There are numerous 'Sydneys' and they all have different energy needs as well as communities with differing views about energy supply tied in with their concerns about greenhouse gas emissions.
'Greater Sydney' encompasses 45 municipalities in an area from the CBD to the foothills of the Blue Mountains, to the edge of Wollongong and to the fringes of Newcastle.
The bit one lives in is arguably always the most important but the heart of the beast is the CBD, Port Botany, Mascot airport and their surrounding area east of Parramatta.

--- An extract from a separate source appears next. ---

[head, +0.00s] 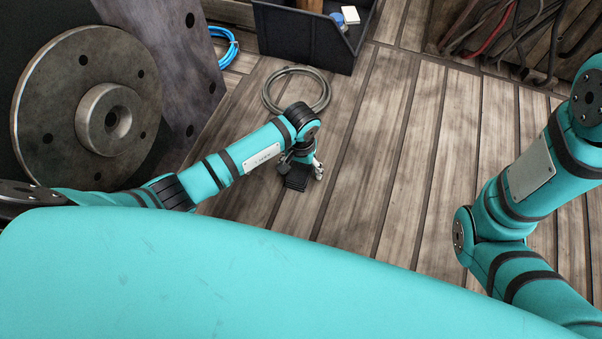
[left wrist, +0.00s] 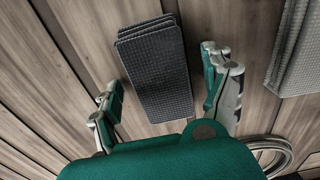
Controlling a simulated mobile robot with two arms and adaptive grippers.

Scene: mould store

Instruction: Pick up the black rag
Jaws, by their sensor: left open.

Electricity networks are its arteries and they are getting clogged up.
Some 1.4 million people live in this area but its national importance lies in thousands of businesses calling it home, including 200 of Australia’s top 500 firms, and its roles as a financial hub and a transport hub for some 3 million visitors a year from around the world, and especially Asia.
Pull the plug on its power supply and the impact will be felt far and wide and in the hip pocket of the nation.
Almost all the electricity flowing in to the core comes from well outside its borders (mostly from the Hunter Valley and Lithgow, home to the big New South Wales coal plants, but also from the Snowy Hydro scheme and from interstate).
In an era of generation over-supply, the 2014 issue is not adequacy of production but the state of the pylons, cables, transformers, switching yards and other paraphernalia of the delivery system -- most of which is buried under central Sydney’s streets.
The “wires” businesses servicing this area are Transgrid (high voltage) and Ausgrid (distribution services), both looming large in Mike Baird’s privatisation plan. They are united at present in trying to figure out what to do to unclog the arteries.
In another time, these networks would have made decisions about what to do, got on with the job and retrieved their costs from the customers. Full stop.
In 2014, politics and the “social licence” to operate require a much less brusque way with customers and the community, who are feeling pretty bruised after five years in the eye of the power pricing storm whether they are householders, big commercial operators or industrialists.
The problem for Transgrid and Ausgrid is that they have 13 key cables, and their associated sub-stations, feeding the area denoted as "inner metropolitan and CBD" that were built in the 1960s and 1970s and are nearing the end of their working lives.
The Sydney Morning Herald has chosen to spotlight the situation as "Costly power cable needed to avert broad Sydney blackouts," telling startled readers that the service providers are engaged in "a desperate bid to reduce demand with cables predicted to fail by the summer of 2018".
Well, not quite.
As Transgrid and Ausgrid managers explained the situation in a community outreach meeting in Sydney last week, there is no immediate cause for alarm -- but nor do they, the regulators required to approve new developments and the government in Macquarie Street have forever to decide what to do.
Whatever development options are finally selected, the businesses are faced with a seven-year process of planning, approval and actual project delivery -- and a consumption environment where a cocktail of greater energy efficiency, some use of solar power and the ailing state of manufacturing vie with population growth and the development of large Barangaroo project.
The businesses would prefer to focus on either replacing the ageing cables with state-of-the-art versions at a cost of around $750 million or introducing a single 330 kV cable on a new route, with the traffic disruption this would cause, at $400m.
How far demand management could ameliorate the time pressures is a lively present debate -- and, of course, the greener players, including Clover Moore’s City of Sydney municipal mob, reckon the whole scene can be changed by investment in gas-fired trigeneration and greater use of solar, etcetera.
Transgrid and Ausgrid don’t have forever to come to a landing because the work needs to be included in their bids to the Australian Energy Regulator for network capex and opex approvals and their charges for the period 2015 to 2019.
Inevitably, this stuff gets tied in now with the privatisation row, but it really doesn’t matter who owns the cables; they are down there fading in to old age with the hassles (including sudden power failures) that come with it.
There is no need, however, for the likes of the SMH to carry on about "the city risks blackouts that stop trains and power lights and paralyse business".
Warding off cable and substation failures is a day-to-day task for the likes of Transgrid and Ausgrid. It’s why they have tough reliability standards to meet (at a cost that feeds in to user bills) and it is why they are permanently in the refurbishment business.
There is an ongoing debate about who sets the standards -- the current lot were put in place by Labor under pressure from the trade unions -- to ensure they are not politically warped, and there is a real issue about governments playing funny buggers with network capex programs to dodge unpopularity with voters, but there isn't, at this point, need for media scare stories to validate maintenance of the system’s health.
It’s just not a job that can be fudged or bludged, either.
The cables are there. They’re old and getting older. An efficient plan to take over their role needs to be nutted out without hullabaloo.